For Maureen, hers was a decision to treat someone right even when she knew she shouldn’t. This lay the foundation for many more challenges she would face. I could relate with and empathize with Maureen and the decisions she had to make. She believed people should be given a chance and I believe so too. This for me was a high point in this book. Lena had made mistakes in the past and life now offered her a chance to right her wrongs. And she did just that. The youngest of the three was Kalayla. She was a brave and smart kid who seemed to be at the center holding them all together. She gave strength to Maureen, and she brought light and color to Lena.
I found the characters were real and relatable with delightful personalities. I was so drawn in I seemed to forget it was fiction at some point. Jeannie was able to weave the life and experiences of these three women into an intricate piece. She gave each one's story equal attention as she wrote from each person’s point of view. This allowed me into their minds and thought patterns. It helped me relate in a special way to what they each felt at every point and with each life-shaping event they experienced. It made me see that no one is infallible or always right. We act or react based on our perspectives often built on the information we have. Some of which might just be mere assumptions.
Although she didn't express the thoughts of the other characters from their points of view, the character development was superb. She showed how their lives and decisions affect these three women. I found nothing to dislike about this book. I can say it was professionally edited since I found only a few errors that did not affect my satisfaction with this book. For these reasons, I rate Kalayla 4 out of 4 stars. I must mention I also loved the simplicity of the book cover. It paints a picture of three worlds in my mind, and the book did well to bring these worlds together.

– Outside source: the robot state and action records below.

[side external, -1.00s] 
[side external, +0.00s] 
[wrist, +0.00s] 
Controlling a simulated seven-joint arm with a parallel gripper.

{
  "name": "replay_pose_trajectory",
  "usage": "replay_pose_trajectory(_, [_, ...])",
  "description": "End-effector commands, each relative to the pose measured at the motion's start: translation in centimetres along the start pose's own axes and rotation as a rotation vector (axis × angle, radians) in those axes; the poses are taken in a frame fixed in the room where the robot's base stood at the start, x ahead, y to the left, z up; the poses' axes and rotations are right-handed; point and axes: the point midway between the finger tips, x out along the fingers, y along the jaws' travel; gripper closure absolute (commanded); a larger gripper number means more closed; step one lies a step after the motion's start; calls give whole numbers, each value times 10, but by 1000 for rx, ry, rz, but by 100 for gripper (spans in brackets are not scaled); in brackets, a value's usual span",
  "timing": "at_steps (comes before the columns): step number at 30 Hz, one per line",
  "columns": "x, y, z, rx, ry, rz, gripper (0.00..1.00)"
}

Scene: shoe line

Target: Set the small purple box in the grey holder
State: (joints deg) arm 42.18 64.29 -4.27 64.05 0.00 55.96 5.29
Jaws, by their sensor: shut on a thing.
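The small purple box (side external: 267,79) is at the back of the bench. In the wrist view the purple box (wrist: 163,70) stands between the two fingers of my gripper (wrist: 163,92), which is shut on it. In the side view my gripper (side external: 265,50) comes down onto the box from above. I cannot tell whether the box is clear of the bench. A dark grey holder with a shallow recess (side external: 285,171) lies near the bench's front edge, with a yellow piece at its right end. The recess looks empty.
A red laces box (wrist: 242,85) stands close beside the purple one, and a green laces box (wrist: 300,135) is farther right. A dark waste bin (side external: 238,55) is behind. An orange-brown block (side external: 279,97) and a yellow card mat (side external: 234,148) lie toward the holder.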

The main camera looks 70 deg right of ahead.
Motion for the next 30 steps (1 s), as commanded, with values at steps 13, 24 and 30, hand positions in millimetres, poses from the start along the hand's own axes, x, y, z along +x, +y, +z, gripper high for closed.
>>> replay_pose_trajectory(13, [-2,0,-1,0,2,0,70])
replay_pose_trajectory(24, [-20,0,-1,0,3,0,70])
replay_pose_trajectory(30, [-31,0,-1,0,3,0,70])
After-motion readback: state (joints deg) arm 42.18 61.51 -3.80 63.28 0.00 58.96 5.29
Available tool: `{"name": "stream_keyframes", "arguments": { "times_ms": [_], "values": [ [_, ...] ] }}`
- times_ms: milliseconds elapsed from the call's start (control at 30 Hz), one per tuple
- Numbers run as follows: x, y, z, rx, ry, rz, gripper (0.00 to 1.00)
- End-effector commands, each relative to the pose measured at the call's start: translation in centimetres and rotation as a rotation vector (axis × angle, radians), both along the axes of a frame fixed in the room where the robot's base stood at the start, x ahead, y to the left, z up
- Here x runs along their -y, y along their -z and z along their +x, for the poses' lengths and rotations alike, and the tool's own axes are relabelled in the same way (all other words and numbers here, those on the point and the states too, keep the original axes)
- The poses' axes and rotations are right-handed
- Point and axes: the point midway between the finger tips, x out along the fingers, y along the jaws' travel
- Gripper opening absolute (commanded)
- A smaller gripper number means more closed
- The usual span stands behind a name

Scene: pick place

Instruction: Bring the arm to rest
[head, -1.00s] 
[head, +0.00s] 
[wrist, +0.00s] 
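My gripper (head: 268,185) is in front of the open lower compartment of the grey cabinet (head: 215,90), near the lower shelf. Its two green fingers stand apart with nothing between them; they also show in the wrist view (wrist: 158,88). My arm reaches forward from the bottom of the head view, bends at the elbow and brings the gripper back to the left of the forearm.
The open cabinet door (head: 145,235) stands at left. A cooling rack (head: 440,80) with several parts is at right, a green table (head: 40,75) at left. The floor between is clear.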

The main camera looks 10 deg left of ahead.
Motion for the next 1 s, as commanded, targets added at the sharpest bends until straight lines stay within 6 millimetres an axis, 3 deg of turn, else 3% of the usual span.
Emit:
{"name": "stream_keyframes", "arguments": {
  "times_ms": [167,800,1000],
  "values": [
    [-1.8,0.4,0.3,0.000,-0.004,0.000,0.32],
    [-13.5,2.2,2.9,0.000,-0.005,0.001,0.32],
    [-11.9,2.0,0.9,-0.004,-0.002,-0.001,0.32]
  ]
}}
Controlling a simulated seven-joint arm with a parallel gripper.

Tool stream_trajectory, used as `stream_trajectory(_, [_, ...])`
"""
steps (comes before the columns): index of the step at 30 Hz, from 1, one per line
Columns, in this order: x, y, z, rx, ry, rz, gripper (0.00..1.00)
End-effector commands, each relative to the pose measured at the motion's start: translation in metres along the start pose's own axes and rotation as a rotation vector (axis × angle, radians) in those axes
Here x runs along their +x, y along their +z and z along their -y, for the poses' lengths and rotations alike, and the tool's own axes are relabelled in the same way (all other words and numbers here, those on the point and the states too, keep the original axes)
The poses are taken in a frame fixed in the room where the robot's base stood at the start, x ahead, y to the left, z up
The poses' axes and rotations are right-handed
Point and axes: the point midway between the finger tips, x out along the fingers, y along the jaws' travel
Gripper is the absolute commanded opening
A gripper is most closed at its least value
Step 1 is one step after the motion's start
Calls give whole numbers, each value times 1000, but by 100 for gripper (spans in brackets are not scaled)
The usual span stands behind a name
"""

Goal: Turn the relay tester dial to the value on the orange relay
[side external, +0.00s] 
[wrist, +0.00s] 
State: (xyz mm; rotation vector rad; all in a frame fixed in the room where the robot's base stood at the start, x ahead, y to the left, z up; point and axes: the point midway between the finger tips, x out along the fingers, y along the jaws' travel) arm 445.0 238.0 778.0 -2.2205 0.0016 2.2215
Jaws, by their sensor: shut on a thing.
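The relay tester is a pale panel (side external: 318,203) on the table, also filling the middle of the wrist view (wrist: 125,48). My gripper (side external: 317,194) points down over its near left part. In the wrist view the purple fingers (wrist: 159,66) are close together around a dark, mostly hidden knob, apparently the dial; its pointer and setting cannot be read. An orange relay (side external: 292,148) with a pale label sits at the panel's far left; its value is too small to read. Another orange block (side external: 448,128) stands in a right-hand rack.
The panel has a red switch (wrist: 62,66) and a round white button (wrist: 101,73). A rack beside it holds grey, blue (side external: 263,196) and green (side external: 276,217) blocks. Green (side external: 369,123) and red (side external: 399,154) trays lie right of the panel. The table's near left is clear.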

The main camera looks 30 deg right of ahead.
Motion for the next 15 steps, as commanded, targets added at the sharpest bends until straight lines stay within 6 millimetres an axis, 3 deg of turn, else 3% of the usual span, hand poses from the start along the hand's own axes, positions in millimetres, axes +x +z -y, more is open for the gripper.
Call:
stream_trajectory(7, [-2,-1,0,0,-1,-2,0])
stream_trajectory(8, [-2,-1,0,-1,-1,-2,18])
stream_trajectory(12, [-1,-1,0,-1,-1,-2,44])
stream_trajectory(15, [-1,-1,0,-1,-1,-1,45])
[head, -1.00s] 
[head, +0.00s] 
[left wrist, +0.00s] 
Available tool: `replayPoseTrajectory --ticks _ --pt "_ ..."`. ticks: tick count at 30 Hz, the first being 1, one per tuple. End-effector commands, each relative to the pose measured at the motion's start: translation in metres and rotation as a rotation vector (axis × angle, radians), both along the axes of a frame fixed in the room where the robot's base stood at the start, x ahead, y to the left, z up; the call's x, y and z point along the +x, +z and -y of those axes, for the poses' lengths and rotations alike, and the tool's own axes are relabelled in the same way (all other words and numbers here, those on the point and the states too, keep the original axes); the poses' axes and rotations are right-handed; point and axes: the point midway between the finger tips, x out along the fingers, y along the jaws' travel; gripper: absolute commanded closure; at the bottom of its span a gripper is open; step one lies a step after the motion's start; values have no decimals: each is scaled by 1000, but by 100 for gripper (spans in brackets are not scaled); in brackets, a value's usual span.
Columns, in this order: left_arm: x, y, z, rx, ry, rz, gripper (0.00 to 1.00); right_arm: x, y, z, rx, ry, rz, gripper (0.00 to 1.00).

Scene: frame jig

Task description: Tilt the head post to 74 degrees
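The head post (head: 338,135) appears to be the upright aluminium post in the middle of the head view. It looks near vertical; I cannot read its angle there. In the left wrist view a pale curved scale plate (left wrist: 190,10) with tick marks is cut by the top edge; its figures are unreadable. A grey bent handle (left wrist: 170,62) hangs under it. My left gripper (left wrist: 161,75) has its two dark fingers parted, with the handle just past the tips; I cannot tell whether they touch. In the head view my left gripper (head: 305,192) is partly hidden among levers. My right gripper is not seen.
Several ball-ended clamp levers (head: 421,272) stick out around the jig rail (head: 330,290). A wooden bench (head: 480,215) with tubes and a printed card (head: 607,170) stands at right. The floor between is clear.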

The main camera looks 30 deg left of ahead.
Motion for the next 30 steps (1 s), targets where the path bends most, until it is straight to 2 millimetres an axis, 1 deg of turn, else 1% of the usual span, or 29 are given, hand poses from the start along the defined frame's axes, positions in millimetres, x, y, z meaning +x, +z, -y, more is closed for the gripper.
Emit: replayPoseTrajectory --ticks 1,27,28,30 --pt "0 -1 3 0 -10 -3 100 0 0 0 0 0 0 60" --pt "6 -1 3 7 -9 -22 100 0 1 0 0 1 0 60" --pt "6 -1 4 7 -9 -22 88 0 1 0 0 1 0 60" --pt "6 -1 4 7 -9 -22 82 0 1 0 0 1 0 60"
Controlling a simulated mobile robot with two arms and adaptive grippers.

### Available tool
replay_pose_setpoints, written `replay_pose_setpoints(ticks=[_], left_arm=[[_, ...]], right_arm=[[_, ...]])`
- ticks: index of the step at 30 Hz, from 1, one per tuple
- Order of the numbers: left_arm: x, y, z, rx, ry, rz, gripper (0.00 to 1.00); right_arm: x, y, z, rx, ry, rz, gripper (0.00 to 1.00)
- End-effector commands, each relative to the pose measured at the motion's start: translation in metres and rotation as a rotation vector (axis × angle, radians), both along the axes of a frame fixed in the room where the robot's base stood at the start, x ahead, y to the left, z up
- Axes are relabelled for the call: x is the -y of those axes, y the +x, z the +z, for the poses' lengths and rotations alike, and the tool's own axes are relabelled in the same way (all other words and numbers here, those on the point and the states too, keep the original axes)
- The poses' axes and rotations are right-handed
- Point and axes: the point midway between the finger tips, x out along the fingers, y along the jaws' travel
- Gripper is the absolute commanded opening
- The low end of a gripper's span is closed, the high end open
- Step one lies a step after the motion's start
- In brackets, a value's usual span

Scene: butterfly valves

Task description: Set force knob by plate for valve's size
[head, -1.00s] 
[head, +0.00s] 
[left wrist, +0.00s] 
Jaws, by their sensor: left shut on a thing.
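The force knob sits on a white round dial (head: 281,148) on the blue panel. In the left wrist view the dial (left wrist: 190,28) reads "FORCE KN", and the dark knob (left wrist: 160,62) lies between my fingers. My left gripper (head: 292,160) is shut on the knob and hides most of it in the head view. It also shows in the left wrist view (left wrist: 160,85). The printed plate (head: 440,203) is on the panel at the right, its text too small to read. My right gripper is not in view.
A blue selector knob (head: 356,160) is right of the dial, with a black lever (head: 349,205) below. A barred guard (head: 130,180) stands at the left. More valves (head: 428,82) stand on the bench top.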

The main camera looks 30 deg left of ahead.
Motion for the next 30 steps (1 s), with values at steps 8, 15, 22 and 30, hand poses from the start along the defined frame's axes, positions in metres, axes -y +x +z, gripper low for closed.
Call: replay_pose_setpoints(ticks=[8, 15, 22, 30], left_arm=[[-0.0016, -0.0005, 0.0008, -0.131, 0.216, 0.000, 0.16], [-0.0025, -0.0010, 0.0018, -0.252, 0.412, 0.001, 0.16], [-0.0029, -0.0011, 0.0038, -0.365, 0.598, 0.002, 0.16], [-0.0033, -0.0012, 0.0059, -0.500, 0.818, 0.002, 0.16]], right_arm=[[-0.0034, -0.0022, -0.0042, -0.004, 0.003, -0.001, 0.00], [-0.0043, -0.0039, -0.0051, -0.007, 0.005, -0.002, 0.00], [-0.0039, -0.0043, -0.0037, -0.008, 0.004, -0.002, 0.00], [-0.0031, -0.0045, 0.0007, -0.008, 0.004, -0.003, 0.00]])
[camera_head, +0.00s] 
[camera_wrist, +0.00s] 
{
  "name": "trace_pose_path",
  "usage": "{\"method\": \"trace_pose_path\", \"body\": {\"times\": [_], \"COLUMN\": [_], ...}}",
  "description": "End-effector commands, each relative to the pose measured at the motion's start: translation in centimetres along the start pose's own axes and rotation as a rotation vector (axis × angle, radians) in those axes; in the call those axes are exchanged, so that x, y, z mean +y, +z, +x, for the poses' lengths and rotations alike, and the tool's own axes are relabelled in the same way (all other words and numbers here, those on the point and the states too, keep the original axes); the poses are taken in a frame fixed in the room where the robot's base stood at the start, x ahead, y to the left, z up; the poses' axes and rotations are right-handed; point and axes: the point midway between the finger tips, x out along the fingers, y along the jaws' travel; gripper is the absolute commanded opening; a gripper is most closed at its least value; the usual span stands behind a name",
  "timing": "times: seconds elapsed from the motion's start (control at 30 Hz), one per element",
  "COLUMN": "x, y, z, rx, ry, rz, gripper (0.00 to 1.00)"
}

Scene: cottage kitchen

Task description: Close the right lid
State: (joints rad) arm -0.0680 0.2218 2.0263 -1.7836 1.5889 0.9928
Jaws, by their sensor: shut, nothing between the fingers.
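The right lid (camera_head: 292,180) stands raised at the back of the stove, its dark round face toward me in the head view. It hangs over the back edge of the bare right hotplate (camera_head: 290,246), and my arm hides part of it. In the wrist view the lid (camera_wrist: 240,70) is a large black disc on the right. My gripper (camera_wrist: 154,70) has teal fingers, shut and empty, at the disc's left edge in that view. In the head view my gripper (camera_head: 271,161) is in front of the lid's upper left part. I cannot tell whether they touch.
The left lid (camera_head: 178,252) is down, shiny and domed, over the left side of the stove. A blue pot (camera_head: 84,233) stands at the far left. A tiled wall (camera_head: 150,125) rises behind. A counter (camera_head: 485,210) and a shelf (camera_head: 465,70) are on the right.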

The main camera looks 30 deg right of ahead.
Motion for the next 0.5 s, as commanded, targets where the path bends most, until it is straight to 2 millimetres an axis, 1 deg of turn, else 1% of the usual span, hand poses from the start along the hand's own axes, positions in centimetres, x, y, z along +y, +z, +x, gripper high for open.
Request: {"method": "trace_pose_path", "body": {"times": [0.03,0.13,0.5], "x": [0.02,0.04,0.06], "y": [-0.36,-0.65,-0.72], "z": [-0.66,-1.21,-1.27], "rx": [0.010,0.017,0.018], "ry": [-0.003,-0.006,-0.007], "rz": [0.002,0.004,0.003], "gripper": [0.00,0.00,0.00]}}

The book teaches tangible life lessons with a blend of good humor. With detailed descriptions, the author touches on some sensitive subjects like racism and sexuality. There is also some use of profanity and mild violence which would not distract from the core of the book. Based on these, I think fiction lovers who do not find any of these problematic would enjoy this book. I would love it if the book could have a second part because some questions in my opinion are unanswered.